#### EXERCISE:
Where the word "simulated" occurs in a line, return that line.

#### WORKING DATA:
--- BEGIN ---
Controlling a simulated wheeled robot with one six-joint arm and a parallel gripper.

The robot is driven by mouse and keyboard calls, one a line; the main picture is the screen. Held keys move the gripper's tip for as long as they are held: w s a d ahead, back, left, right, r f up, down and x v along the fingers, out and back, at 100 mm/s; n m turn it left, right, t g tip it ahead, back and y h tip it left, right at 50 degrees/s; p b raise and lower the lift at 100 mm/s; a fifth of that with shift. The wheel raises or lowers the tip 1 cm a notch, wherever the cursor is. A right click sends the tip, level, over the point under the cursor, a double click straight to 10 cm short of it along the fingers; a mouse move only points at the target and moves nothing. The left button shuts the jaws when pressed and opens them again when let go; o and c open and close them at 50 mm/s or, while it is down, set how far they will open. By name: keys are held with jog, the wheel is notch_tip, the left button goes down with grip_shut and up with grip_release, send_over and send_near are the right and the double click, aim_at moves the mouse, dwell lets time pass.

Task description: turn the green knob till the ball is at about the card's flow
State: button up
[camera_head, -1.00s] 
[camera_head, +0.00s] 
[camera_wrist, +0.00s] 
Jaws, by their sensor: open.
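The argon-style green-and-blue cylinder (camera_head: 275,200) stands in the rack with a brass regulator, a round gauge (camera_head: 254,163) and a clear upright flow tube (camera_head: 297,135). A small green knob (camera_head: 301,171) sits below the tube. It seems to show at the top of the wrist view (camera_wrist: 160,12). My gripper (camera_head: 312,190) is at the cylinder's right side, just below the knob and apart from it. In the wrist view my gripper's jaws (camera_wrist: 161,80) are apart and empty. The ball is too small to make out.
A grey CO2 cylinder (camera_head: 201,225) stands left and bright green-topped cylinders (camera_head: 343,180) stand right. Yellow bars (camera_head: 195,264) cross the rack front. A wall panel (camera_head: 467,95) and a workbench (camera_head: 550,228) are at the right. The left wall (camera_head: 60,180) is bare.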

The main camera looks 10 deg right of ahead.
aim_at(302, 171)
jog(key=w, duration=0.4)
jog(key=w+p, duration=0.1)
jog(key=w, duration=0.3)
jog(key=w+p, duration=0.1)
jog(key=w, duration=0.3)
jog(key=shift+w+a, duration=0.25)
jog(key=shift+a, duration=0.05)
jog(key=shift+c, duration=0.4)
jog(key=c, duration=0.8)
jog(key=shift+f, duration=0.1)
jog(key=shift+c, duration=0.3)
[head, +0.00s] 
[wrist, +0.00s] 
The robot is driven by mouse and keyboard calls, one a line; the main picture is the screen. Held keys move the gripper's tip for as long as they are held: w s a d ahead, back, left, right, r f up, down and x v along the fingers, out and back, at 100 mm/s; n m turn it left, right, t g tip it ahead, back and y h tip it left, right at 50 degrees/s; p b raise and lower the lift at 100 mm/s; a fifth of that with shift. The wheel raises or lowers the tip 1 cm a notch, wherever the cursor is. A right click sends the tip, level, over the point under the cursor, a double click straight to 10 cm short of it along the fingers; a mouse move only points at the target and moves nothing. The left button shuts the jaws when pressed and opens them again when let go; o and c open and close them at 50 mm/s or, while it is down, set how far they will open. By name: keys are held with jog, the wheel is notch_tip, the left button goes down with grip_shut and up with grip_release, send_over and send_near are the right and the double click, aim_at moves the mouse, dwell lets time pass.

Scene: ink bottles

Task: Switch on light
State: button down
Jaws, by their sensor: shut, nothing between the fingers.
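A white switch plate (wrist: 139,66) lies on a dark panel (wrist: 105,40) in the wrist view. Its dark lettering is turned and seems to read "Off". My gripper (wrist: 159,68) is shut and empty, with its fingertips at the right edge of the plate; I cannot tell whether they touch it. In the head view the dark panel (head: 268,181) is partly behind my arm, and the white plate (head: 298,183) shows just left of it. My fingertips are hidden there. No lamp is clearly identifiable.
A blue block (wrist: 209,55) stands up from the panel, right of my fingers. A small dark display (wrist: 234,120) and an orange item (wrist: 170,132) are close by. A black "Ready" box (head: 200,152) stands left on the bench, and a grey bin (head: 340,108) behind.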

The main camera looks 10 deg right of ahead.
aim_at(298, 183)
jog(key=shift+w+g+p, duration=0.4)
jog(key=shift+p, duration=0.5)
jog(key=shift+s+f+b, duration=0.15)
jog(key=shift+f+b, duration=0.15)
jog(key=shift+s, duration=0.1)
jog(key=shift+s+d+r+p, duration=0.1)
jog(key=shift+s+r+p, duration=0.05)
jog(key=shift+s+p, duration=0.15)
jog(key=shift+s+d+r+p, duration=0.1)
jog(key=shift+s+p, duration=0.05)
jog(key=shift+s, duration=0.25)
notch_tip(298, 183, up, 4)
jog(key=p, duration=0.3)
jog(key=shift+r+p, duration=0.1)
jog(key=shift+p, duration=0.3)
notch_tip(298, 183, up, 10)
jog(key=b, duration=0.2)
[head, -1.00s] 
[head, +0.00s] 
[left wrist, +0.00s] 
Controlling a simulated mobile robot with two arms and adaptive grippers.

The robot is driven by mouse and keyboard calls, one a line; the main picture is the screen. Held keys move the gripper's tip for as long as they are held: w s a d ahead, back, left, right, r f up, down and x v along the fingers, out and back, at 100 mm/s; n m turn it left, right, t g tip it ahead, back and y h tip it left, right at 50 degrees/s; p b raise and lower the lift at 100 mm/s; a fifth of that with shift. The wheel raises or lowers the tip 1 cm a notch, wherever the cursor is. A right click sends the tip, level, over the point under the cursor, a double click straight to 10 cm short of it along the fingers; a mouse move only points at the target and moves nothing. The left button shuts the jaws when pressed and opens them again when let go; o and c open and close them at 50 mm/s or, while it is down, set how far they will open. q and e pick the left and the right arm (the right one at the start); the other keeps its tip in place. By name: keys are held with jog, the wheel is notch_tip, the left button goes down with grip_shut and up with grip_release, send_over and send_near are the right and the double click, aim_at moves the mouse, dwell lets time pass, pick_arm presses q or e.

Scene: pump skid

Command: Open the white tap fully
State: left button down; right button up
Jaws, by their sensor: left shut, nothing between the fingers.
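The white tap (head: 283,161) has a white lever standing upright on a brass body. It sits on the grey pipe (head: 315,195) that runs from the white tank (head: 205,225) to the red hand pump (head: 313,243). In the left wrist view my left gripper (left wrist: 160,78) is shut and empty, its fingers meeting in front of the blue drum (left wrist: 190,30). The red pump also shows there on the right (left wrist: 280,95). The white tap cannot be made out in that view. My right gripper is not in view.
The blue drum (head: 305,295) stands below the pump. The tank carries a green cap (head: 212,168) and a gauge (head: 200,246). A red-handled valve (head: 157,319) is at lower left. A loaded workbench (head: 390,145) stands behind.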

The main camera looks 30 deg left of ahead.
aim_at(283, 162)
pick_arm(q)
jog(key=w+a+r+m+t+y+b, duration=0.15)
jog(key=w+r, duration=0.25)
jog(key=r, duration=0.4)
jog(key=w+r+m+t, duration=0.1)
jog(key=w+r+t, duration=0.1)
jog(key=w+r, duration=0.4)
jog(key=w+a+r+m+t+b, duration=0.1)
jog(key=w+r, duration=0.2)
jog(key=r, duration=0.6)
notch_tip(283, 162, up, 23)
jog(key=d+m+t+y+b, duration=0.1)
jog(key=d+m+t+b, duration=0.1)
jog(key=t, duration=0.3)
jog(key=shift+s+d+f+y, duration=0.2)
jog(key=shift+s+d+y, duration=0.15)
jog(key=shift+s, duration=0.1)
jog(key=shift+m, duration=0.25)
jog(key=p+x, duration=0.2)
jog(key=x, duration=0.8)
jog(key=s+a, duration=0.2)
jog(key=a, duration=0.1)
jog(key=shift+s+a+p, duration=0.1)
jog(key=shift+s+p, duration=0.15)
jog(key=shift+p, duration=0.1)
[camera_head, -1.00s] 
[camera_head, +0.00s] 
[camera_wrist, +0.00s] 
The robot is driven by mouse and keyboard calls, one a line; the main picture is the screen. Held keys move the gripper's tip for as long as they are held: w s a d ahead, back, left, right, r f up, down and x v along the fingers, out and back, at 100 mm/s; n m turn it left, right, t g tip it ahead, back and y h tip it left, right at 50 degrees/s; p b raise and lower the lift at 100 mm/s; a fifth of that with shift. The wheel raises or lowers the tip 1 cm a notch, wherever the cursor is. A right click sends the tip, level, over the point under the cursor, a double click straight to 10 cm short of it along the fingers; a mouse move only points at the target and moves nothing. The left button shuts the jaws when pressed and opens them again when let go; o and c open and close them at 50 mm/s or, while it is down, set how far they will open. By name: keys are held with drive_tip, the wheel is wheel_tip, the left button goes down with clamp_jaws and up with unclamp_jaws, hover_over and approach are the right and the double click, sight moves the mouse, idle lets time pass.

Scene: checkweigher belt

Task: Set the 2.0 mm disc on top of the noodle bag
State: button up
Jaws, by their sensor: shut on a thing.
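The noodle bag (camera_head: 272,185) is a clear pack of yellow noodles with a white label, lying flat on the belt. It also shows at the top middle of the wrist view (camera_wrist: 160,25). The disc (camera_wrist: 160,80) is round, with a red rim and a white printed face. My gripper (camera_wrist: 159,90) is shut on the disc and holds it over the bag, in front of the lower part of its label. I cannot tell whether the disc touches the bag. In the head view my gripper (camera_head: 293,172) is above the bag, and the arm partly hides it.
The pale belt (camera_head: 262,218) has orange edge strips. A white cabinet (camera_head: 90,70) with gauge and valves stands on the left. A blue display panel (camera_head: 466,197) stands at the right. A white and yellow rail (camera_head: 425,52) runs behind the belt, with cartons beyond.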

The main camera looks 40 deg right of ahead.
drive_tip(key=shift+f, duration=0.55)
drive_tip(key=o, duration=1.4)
--- END ---
#### THE OUTPUT:
Controlling a simulated wheeled robot with one six-joint arm and a parallel gripper.
Controlling a simulated mobile robot with two arms and adaptive grippers.

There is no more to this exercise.